**THE REQUEST:** Reproduce the following records exactly from the line containing "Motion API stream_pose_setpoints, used" onward, ending with the last line and including it.

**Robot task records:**
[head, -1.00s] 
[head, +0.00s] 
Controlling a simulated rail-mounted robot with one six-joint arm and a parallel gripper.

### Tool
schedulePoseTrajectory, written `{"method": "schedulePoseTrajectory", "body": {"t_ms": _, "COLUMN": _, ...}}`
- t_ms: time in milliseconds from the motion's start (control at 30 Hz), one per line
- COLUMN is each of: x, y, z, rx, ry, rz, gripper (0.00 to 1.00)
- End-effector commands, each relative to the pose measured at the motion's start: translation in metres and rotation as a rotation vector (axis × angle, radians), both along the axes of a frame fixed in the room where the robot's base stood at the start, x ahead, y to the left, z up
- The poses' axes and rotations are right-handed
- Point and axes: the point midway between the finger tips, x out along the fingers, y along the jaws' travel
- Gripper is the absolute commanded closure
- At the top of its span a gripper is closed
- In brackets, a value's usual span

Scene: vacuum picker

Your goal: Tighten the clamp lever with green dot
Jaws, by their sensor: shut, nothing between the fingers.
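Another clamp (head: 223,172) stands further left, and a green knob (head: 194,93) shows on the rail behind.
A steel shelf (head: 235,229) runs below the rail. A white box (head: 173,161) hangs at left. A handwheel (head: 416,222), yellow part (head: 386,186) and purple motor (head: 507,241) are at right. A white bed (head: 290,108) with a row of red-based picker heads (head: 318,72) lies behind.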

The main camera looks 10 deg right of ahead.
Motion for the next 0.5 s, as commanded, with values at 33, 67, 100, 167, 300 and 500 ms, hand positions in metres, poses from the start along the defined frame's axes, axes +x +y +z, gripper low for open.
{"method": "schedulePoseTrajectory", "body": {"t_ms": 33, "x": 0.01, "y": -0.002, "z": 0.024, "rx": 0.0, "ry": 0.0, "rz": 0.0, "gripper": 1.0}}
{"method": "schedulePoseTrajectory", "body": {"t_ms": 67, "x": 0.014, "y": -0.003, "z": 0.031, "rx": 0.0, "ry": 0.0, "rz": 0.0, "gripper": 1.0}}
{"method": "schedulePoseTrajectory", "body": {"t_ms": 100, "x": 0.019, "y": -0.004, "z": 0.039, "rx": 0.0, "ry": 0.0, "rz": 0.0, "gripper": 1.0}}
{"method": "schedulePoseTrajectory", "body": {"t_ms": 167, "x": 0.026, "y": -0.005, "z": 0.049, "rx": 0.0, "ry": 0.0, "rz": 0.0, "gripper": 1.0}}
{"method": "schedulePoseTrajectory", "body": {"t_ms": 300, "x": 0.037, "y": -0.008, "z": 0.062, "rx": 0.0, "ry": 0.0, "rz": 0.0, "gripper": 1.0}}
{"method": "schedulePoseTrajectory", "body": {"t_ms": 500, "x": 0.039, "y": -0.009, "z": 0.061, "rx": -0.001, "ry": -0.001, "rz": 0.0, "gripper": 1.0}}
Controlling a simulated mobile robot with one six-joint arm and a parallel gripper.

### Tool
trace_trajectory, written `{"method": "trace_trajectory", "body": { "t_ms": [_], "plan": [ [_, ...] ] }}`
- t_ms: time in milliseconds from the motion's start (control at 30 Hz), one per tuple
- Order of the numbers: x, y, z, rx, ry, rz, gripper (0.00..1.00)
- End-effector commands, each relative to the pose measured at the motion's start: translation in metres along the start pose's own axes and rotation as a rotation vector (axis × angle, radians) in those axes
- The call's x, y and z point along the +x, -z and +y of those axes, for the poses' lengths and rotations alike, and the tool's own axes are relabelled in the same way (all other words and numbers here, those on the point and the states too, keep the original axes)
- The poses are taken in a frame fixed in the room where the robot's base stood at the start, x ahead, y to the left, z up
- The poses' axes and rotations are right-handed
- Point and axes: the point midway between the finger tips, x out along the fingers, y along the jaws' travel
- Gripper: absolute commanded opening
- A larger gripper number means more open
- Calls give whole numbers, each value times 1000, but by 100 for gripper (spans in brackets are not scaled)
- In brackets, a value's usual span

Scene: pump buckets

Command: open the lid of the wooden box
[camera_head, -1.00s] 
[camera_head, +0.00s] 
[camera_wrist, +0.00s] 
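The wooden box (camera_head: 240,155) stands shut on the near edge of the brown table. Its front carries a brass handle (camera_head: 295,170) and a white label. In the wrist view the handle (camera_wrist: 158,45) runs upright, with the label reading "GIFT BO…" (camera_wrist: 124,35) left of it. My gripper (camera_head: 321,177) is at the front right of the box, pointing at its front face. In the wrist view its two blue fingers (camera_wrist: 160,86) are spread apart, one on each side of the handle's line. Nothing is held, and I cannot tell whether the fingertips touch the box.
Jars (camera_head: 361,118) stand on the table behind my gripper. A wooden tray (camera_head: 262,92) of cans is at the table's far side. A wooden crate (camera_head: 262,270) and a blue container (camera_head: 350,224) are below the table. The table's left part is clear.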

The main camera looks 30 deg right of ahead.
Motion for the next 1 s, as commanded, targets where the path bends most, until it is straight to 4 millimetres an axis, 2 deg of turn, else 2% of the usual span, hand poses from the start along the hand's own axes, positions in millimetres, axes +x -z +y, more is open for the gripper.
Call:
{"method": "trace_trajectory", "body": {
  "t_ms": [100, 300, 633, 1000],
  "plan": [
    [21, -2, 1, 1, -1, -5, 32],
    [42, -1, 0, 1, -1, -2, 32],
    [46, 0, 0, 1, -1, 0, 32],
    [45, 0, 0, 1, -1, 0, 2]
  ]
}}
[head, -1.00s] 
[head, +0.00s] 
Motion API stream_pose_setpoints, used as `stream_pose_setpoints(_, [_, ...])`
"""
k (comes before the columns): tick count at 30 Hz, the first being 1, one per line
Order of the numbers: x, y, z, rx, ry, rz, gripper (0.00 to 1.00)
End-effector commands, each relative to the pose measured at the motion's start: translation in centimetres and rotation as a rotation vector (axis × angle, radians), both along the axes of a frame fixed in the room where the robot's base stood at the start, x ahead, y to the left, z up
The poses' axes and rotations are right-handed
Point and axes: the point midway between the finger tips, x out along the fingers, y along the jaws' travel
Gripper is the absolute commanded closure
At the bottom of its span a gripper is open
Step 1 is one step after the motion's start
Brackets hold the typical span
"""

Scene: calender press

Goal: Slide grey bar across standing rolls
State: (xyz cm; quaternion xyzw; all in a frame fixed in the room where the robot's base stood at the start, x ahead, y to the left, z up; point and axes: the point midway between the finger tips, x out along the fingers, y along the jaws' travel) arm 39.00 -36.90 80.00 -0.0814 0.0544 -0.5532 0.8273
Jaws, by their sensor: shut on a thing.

**EXPECTED ANSWER:**
Motion API stream_pose_setpoints, used as `stream_pose_setpoints(_, [_, ...])`
"""
k (comes before the columns): tick count at 30 Hz, the first being 1, one per line
Order of the numbers: x, y, z, rx, ry, rz, gripper (0.00 to 1.00)
End-effector commands, each relative to the pose measured at the motion's start: translation in centimetres and rotation as a rotation vector (axis × angle, radians), both along the axes of a frame fixed in the room where the robot's base stood at the start, x ahead, y to the left, z up
The poses' axes and rotations are right-handed
Point and axes: the point midway between the finger tips, x out along the fingers, y along the jaws' travel
Gripper is the absolute commanded closure
At the bottom of its span a gripper is open
Step 1 is one step after the motion's start
Brackets hold the typical span
"""

Scene: calender press

Goal: Slide grey bar across standing rolls
State: (xyz cm; quaternion xyzw; all in a frame fixed in the room where the robot's base stood at the start, x ahead, y to the left, z up; point and axes: the point midway between the finger tips, x out along the fingers, y along the jaws' travel) arm 39.00 -36.90 80.00 -0.0814 0.0544 -0.5532 0.8273
Jaws, by their sensor: shut on a thing.

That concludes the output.